Draw out every line with the word "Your" from the listing below.

### Data from robot episodes
══════

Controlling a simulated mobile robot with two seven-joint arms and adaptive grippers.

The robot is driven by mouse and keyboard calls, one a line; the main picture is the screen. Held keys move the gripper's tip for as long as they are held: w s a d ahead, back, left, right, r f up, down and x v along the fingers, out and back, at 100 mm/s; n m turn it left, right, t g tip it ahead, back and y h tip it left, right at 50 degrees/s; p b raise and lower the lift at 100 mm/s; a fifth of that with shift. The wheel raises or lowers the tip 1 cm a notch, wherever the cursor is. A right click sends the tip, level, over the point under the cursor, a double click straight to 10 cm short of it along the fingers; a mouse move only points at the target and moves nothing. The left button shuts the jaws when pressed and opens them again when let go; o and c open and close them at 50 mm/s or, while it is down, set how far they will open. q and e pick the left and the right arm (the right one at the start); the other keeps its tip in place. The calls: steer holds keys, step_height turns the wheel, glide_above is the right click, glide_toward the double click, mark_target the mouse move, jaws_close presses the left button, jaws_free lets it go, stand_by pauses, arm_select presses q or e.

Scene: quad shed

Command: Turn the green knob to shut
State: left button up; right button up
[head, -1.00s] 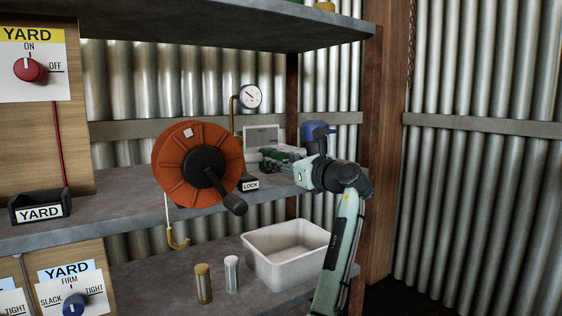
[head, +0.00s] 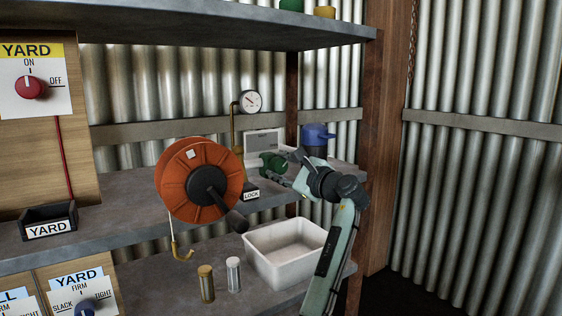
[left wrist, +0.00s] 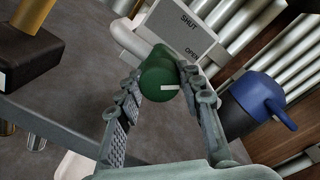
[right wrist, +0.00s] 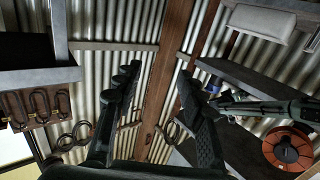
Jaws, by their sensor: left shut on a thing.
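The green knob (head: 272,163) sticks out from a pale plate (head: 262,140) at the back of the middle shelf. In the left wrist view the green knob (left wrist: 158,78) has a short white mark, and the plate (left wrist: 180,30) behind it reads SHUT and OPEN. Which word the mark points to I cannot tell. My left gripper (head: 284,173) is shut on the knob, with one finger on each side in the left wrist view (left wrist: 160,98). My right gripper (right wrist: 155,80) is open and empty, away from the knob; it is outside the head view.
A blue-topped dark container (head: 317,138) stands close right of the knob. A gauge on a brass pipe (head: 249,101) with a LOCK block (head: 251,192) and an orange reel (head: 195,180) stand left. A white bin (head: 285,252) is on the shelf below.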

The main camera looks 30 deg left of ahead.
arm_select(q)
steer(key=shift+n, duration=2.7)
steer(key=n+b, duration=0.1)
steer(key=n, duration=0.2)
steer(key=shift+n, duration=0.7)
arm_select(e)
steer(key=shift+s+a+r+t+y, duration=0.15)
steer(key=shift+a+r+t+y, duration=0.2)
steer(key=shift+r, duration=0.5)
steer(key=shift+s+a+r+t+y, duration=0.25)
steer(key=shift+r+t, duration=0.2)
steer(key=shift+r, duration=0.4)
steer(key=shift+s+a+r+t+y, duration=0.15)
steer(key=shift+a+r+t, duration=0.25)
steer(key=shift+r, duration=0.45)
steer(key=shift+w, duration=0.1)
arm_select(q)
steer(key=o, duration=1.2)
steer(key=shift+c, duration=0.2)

══════

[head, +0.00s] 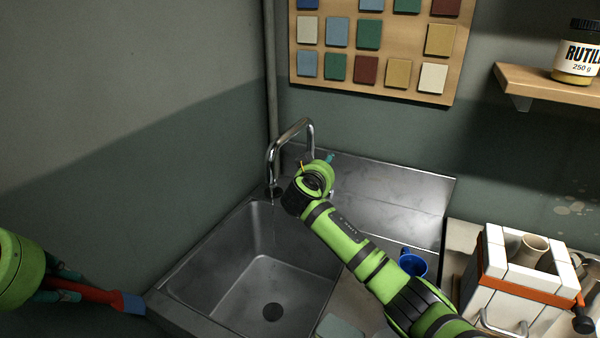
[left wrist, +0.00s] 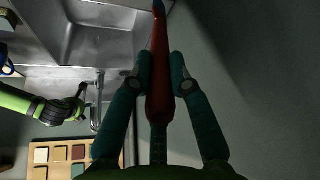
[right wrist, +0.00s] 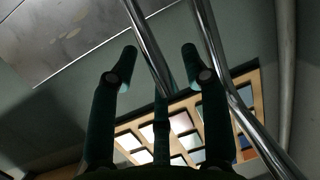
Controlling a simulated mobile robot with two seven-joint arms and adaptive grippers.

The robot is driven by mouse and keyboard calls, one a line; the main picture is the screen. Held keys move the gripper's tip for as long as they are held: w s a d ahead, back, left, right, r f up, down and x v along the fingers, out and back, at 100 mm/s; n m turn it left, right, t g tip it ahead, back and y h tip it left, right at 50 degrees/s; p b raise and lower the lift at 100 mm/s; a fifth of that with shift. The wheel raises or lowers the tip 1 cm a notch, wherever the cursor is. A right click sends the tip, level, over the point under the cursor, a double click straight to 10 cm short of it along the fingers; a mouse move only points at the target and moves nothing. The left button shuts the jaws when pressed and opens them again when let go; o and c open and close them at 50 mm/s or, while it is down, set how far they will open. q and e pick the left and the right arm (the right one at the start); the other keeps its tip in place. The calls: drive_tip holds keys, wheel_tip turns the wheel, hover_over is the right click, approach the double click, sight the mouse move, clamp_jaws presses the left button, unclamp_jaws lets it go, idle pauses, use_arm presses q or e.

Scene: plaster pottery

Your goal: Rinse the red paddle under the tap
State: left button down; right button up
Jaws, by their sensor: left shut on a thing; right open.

══════

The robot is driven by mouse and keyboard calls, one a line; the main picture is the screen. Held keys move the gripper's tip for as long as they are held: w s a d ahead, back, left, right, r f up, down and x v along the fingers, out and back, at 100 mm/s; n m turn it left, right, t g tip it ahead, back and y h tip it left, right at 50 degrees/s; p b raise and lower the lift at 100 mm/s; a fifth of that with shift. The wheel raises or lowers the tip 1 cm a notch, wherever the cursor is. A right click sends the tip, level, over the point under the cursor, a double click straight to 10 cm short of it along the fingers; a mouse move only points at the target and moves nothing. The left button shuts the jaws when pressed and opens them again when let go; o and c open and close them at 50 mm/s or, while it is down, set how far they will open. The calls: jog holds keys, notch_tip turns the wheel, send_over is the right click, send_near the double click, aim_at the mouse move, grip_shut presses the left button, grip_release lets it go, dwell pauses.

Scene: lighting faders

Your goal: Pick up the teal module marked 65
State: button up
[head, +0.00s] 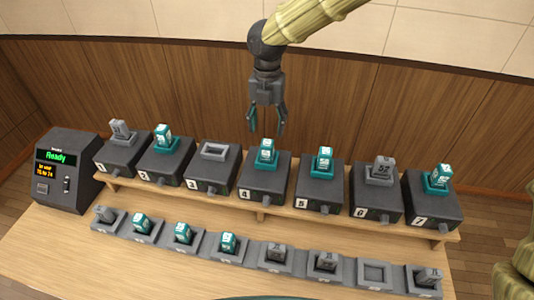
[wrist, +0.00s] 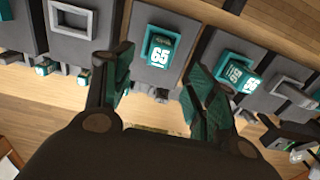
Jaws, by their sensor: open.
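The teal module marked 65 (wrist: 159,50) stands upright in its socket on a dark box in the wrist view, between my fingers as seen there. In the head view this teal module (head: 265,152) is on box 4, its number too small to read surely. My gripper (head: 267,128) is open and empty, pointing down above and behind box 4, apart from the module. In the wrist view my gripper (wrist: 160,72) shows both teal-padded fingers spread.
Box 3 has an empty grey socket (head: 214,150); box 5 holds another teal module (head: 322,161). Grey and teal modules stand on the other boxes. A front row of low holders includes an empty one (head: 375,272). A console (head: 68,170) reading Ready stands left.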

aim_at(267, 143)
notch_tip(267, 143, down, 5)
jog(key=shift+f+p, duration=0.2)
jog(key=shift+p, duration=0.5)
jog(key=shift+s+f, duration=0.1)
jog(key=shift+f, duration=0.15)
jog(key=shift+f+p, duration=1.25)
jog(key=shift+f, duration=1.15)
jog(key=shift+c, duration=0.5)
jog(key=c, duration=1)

══════

### THE OUTPUT
Your goal: Rinse the red paddle under the tap
Your goal: Pick up the teal module marked 65

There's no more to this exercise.